Leave out the pictures and transcribe everything else exactly.

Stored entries
┏━━

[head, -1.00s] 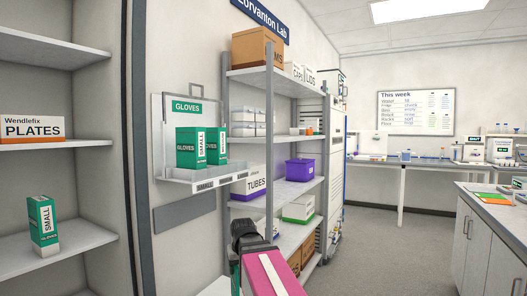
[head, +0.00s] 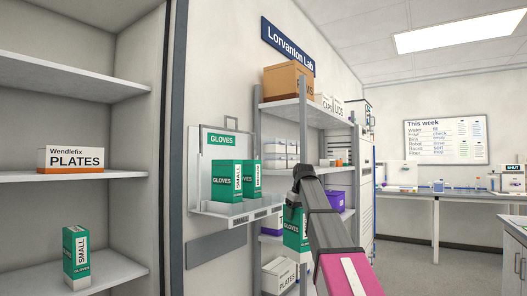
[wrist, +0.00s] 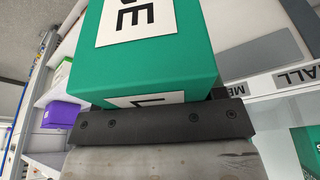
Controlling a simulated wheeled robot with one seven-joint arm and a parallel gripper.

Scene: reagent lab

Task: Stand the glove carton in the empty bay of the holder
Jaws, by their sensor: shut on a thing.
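My gripper (head: 293,203) is shut on a green-and-white glove carton (head: 294,232), partly hidden behind my arm in the head view. In the wrist view the held carton (wrist: 190,60) fills the upper middle, its label cut off by the frame. The wall holder (head: 215,208) has a green GLOVES sign above and a labelled front lip. Two green SMALL cartons (head: 226,182) stand in its left and middle part. Its right part looks empty. The carton is right of the holder, apart from it in the head view. In the wrist view the holder's lip (wrist: 285,80) shows at right.
A shelf unit on the left holds a PLATES box (head: 71,159) and another green SMALL carton (head: 76,255). A metal rack (head: 308,150) with boxes and a purple bin (head: 335,200) stands just behind my arm and the carton.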

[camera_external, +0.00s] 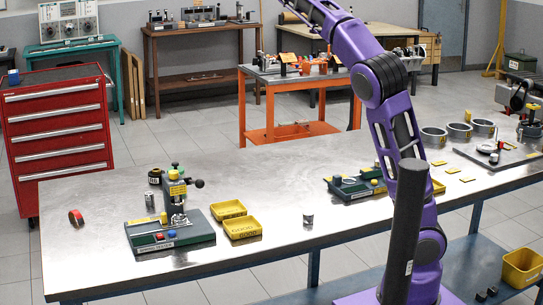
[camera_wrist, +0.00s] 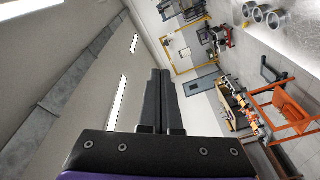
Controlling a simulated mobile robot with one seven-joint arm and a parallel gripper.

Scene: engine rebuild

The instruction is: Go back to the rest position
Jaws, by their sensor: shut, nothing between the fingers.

┗━━

Written answer
[head, -1.00s] 
[head, +0.00s] 
[wrist, +0.00s] 
Controlling a simulated wheeled robot with one seven-joint arm and a parallel gripper.

Scene: reagent lab

Task: Stand the glove carton in the empty bay of the holder
Jaws, by their sensor: shut on a thing.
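My gripper (head: 293,203) is shut on a green-and-white glove carton (head: 294,232), partly hidden behind my arm in the head view. In the wrist view the held carton (wrist: 190,60) fills the upper middle, its label cut off by the frame. The wall holder (head: 215,208) has a green GLOVES sign above and a labelled front lip. Two green SMALL cartons (head: 226,182) stand in its left and middle part. Its right part looks empty. The carton is right of the holder, apart from it in the head view. In the wrist view the holder's lip (wrist: 285,80) shows at right.
A shelf unit on the left holds a PLATES box (head: 71,159) and another green SMALL carton (head: 76,255). A metal rack (head: 308,150) with boxes and a purple bin (head: 335,200) stands just behind my arm and the carton.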

[camera_external, +0.00s] 
[camera_wrist, +0.00s] 
Controlling a simulated mobile robot with one seven-joint arm and a parallel gripper.

Scene: engine rebuild

The instruction is: Go back to the rest position
Jaws, by their sensor: shut, nothing between the fingers.

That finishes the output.